I'm not sure whether it's bad design that you 'should' hold it differently, but at least for me this is why I quite like the mouse.
(the bottom has started coming off though. that does bother me)
> The final straw came one rainy day when he drove to Hull to present his design for a new hand basin and toilet for ideal Standard.
I was born and have lived in Hull all my life and that sounds about right, in fairness the boss wearing a red nose for a charity day isn't that big a deal.
> boss lampooned his work as too modern and too expensive to build — while wearing a giant plastic red nose.
I suspect it contained a few more epithets than that.
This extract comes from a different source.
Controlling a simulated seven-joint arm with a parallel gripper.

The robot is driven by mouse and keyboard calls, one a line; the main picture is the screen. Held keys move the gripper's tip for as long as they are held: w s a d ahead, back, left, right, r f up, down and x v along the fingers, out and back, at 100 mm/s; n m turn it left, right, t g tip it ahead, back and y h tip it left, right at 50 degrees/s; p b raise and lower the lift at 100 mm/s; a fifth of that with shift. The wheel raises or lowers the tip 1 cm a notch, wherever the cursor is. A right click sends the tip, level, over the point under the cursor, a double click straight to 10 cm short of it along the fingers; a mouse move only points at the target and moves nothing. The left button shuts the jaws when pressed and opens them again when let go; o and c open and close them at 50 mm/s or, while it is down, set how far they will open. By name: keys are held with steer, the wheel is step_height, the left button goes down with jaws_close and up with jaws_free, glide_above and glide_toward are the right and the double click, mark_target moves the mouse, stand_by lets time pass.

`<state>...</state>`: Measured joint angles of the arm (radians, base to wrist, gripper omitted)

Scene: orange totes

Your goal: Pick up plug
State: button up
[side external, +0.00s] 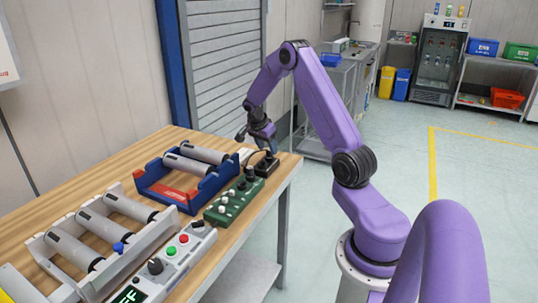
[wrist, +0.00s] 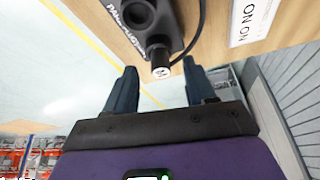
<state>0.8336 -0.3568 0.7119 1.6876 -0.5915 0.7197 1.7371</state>
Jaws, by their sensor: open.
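The plug (wrist: 158,56) shows in the wrist view as a short black cylinder with a bright metal end. It is at a black block (wrist: 172,14) with white lettering; I cannot tell how firmly it is seated. A thin black cable (wrist: 200,35) curves beside it. My gripper (wrist: 161,86) is open and empty, its two dark fingers on either side of the plug's metal end in the picture. I cannot tell the gap in depth. In the side external view my gripper (side external: 256,138) is above the black block (side external: 266,166) at the table's far right corner; the plug is hard to make out there.
A green control box (side external: 233,200) with knobs stands close to the block. A blue rack (side external: 160,190) and a grey rack (side external: 75,262) hold metal cylinders on the wooden table (side external: 165,145). A white label (wrist: 250,18) lies near the block. The floor beyond the table edge is clear.

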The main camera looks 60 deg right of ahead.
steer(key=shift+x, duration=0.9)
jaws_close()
I like how every interviewer will try get a leading question about future product development, just in case there's a bit of senility that day "Oh yeah that jetpack we're...wait a minute!". It's a bit redundant, we know Apple will work on something new, we know they won't say.
Aside from that, nice to read some of Ives thoughts on design.
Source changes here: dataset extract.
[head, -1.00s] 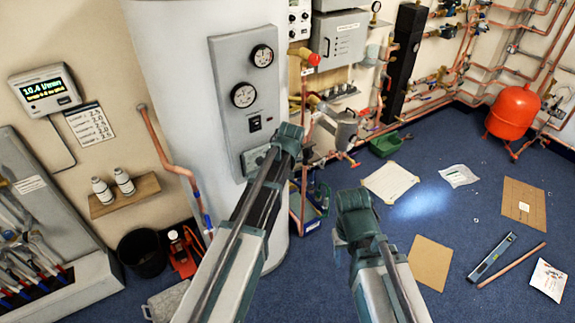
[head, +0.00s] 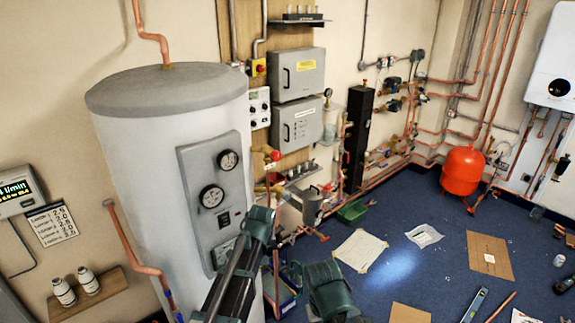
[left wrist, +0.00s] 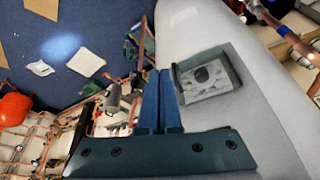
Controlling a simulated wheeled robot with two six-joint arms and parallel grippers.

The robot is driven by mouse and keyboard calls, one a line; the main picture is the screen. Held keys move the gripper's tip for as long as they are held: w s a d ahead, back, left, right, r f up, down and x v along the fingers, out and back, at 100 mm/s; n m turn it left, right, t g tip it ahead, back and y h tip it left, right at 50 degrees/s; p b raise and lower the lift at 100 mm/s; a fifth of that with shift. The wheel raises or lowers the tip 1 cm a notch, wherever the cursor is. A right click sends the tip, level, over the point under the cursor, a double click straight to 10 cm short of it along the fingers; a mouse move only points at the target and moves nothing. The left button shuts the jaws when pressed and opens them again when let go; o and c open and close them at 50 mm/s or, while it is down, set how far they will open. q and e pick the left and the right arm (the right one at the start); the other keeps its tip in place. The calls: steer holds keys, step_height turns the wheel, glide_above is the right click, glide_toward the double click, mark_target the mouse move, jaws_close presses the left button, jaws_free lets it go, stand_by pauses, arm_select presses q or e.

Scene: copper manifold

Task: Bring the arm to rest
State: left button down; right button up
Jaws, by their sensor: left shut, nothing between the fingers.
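My left gripper (left wrist: 158,75) shows in the left wrist view with its two blue fingers together and nothing between them. Beyond the fingers stands the pale cylinder with its grey gauge panel (left wrist: 210,75); I see no clear contact. In the head view my left arm (head: 240,265) reaches up from the bottom in front of the cylinder, and its fingers cannot be made out there. My right arm (head: 335,290) shows at bottom centre as a dark teal joint. Its fingers are not visible.
The white cylinder (head: 160,120) with a gauge panel (head: 212,195) stands close on the left. A small shelf with two bottles (head: 75,300) is at lower left. A red vessel (head: 462,170), copper pipes and a green tray (head: 352,212) lie farther off. Blue floor (head: 420,205) holds sheets and tools.

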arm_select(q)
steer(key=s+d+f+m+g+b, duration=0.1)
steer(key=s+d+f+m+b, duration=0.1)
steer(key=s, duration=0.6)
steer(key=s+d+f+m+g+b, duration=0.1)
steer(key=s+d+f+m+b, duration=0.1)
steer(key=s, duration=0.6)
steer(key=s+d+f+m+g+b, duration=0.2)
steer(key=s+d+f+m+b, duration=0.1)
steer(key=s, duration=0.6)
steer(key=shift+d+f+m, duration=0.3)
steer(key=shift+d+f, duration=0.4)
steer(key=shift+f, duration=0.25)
I don't get this, I never will. So this journalist gets access to Ive himself, does an interview, then feels the need to hide that interview and retell it to us, inserting mini-quotes here there.
Yeah, almost assuredly they approved of an abridged version talking about how Apple has hit a rough patch after Steve's death and how it costs $2 to make a $20 adapter (which wasn't a part of the interview to begin with). Please.
For instance :
> "...The iMac banished complicated, hard-to-use PCs from our desks and made computing easy."
> "...the two men set out on their maniacal journey to remake what they saw as the bland, lazy world around them.."
> "...Tomorrow doesn’t wait for the man who designs it."
Seriously?
> "... It looks like all the other dull, un-Apple-like glass and beige — yes, beige — concrete blocks."
This last one isn't so much worshipful as ironic, considering the color chosen by Jobs for the original Macintosh.